Do montante de R$ 2,9 milhões, o MP afirma que a associação ficou no prejuízo em R$ 1,2 milhão, quase a metade da quantia. Porém, segundo a defesa do padre, o valor usado nos pagamentos foi recuperado e está depositado em conta judicial, aguardando liberação para retornar às contas da Afipe.

Um dos relacionamentos amorosos apontados pelo juiz Ricardo Prata na decisão seria com o próprio hacker que invadiu os celulares e e-mails do padre. O magistrado narra no documento que a informação foi realçada por testemunhas à época do processo de julgamento.

A decisão do magistrado traz um segundo romance usado no esquema de chantagem. Em depoimentos ao Ministério Público, um policial civil que estava na investigação e uma pessoa próxima ao padre disseram que os hackers encontraram uma foto dele com uma mulher, também do círculo de amizade do pároco, e uma conversa relatando situações amorosas.

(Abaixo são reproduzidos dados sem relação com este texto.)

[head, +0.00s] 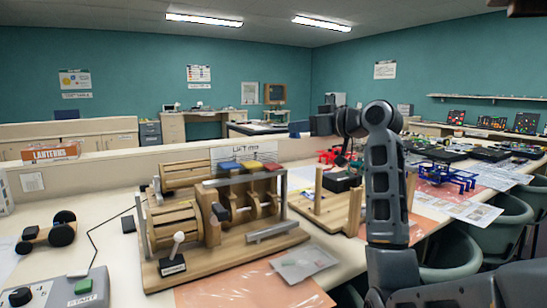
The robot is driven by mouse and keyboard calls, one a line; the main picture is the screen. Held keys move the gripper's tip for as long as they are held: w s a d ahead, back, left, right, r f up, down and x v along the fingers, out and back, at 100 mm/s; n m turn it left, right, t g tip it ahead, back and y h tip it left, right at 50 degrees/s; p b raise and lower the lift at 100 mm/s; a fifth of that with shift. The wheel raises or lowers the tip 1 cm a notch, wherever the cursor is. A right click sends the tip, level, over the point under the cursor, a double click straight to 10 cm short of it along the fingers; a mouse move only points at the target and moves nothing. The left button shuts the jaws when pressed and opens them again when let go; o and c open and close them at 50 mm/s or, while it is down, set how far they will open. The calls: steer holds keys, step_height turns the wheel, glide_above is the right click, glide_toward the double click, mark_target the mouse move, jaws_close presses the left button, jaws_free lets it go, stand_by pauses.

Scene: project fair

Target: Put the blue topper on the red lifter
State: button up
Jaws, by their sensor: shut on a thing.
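A wooden cam machine (240,240) stands on the near table. Along its top are three coloured pads: a blue one (229,165), a yellow one (251,165) and a red one (272,167), which looks like the red lifter at the right end. My gripper (343,159) points down to the right of the machine and beyond it, apart from the red pad. It is small and partly hidden by my own wrist. It is shut on a thing that I cannot make out. I cannot identify a separate blue topper.
A wooden stand (330,208) and a black box (342,182) are right of the machine. A white-knobbed lever (176,245) rises in front. Chairs (497,235) line the right edge.

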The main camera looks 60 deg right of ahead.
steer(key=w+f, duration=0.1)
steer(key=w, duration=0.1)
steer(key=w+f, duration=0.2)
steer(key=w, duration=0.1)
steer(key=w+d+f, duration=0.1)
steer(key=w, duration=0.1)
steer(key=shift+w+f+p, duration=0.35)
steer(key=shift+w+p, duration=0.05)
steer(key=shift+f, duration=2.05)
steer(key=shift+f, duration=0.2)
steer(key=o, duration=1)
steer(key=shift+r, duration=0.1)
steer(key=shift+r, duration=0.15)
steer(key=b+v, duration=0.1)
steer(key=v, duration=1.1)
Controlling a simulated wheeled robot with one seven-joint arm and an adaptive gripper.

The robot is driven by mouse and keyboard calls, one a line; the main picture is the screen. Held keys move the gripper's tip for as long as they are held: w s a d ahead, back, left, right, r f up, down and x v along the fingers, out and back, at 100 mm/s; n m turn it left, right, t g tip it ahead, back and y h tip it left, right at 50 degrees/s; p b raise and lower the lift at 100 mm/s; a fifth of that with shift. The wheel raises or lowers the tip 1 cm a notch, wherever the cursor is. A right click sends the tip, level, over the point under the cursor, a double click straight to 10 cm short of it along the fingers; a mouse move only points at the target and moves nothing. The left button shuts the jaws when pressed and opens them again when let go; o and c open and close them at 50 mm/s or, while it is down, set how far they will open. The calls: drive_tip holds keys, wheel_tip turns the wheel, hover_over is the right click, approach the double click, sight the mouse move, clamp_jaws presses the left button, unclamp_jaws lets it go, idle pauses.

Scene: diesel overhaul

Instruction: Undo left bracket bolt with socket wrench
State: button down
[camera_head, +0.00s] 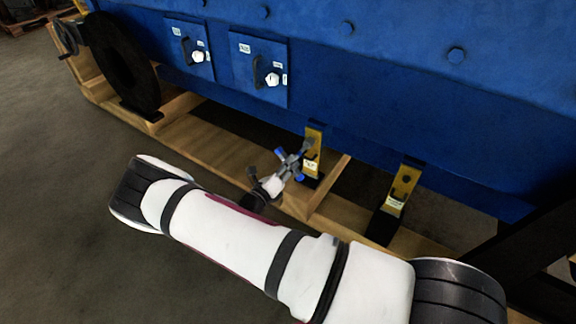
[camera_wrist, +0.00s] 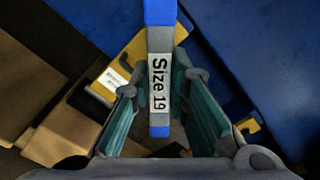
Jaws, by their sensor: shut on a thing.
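My gripper (camera_wrist: 165,105) is shut on the socket wrench (camera_wrist: 158,75), whose grey and blue handle reads "Size 19" in the wrist view. In the head view the wrench (camera_head: 289,164) shows as a grey cross-like shape with blue ends, held right beside the left yellow bracket (camera_head: 314,138). The bracket (camera_wrist: 133,68) also shows behind the wrench in the wrist view. The bracket's bolt is hidden by the wrench and gripper. I cannot tell whether the socket sits on the bolt.
A second yellow bracket (camera_head: 405,182) stands to the right. The big blue engine body (camera_head: 400,90) rises behind, above a wooden frame (camera_head: 215,142). Two blue panels with white knobs (camera_head: 273,79) and a dark wheel (camera_head: 122,65) are at the left. The floor (camera_head: 60,220) at left is clear.

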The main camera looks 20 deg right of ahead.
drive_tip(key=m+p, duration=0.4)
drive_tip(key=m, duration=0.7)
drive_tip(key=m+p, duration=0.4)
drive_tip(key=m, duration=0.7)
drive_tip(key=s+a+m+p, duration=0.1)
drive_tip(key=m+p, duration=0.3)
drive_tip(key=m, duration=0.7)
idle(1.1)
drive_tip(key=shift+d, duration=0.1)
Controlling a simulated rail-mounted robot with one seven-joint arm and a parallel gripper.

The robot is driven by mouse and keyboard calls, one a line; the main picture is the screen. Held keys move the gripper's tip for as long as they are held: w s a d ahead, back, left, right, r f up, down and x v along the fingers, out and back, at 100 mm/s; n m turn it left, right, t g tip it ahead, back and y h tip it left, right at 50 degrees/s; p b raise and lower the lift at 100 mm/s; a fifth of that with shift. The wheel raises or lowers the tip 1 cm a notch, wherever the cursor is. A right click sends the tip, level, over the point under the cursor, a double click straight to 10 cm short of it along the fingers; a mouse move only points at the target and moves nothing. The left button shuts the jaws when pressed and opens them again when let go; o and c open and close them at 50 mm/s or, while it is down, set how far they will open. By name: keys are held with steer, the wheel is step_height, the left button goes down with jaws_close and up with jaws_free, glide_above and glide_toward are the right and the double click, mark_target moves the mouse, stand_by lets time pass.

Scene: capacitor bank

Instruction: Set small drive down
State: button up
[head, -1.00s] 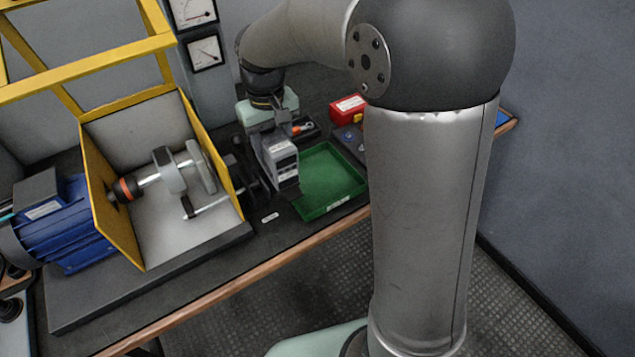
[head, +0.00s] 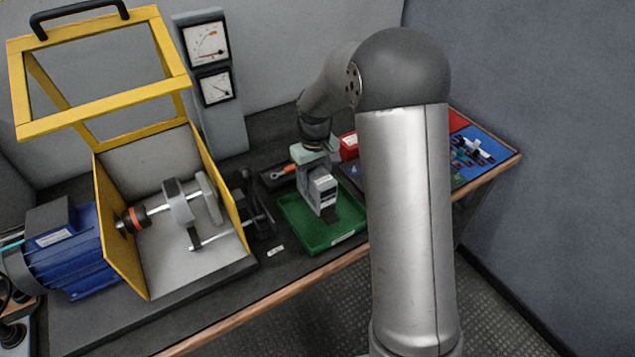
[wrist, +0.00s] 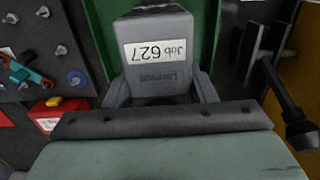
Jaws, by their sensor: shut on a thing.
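The small drive (head: 322,189) is a grey box with a white label and a dark lower end. My gripper (head: 318,172) is shut on it and holds it upright over the green tray (head: 289,214). Whether the drive's underside touches the tray floor cannot be told. In the wrist view the drive (wrist: 160,75) shows its "Job 627" label, upside down. My gripper's fingers (wrist: 162,92) are on both sides of it, and the green tray (wrist: 103,30) lies beneath.
An open yellow guard frame (head: 100,200) with a shaft and a blue motor (head: 65,250) stands left. Behind the tray are a dark tool holder (head: 277,176) and a red box (head: 349,146). A gauge post (head: 232,130) stands at the back. A blue panel (head: 478,150) lies right.

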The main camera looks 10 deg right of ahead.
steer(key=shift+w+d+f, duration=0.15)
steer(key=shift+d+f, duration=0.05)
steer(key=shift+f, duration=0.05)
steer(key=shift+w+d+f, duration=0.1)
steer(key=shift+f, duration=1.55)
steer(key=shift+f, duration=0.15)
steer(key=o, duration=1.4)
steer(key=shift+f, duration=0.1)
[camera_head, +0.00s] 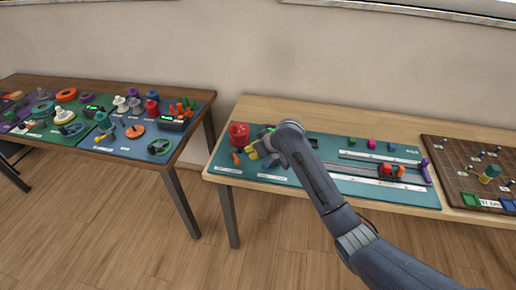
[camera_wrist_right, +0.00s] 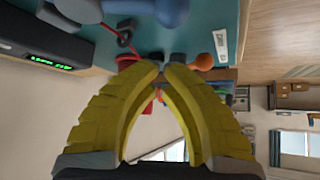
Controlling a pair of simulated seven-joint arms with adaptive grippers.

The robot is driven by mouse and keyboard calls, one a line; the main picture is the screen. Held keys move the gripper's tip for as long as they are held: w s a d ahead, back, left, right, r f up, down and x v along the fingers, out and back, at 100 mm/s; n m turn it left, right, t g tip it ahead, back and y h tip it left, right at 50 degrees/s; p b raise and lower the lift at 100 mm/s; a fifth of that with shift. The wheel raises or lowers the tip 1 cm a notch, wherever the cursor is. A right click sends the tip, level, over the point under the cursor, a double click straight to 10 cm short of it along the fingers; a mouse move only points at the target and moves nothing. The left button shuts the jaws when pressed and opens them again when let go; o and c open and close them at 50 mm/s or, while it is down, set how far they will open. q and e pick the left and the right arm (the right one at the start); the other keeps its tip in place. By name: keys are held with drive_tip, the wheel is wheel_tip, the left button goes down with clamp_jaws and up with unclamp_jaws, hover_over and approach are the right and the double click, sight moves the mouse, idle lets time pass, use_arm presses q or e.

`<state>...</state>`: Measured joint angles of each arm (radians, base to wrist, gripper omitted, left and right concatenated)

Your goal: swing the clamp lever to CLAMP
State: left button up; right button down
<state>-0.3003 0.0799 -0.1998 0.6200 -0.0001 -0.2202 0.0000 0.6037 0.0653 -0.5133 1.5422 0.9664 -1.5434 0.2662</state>
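My right gripper (camera_head: 251,153), with yellow fingers, is low over the left part of the teal board (camera_head: 330,186). In the right wrist view its fingertips (camera_wrist_right: 166,66) come together, and I see nothing clearly held between them. An orange round knob (camera_wrist_right: 204,61) is just beside the tips, apart from them as far as I can tell; an orange piece (camera_head: 236,158) also shows left of the gripper in the head view. I cannot tell for certain that this is the clamp lever, and its setting is not readable. My left gripper is not in view.
A red round part (camera_head: 239,133) stands at the board's left end. A black box with a green readout (camera_wrist_right: 50,62) is near the fingers. A brown pegboard (camera_head: 455,155) lies further right.

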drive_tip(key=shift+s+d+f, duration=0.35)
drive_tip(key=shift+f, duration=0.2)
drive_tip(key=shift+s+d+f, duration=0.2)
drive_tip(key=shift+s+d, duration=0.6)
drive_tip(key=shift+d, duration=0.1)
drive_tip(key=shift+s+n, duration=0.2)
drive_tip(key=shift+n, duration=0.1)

"Ele [Robson] me mostrava [mensagens]. Um dos vídeos, vamos lá, um deles né, parece que era um vídeo gravando a tela de outro celular, onde tinha uma foto do padre com a [mulher] próximos um ao outro, e suposta troca de mensagens amorosas, né?", relatou a pessoa ao MP.

Em depoimento ao Ministério Público de Goiás, o padre Robson admitiu que fez repasses aos chantagistas sem o monitoramento da polícia, que acompanhava o caso. Uma funcionária da Afipe chegou a levar maços de dinheiro, que eram deixados em um carro parado num shopping de Goiânia, para pagar pelo silêncio dos hackers.

"São todas insídias muito fortes, causam intimidação e também muita confusão na cabeça. Se eu agi mal em alguma coisa, eu agi de boa-fé colocando as coisas na tentativa de se resolver", diz o padre em trecho do depoimento.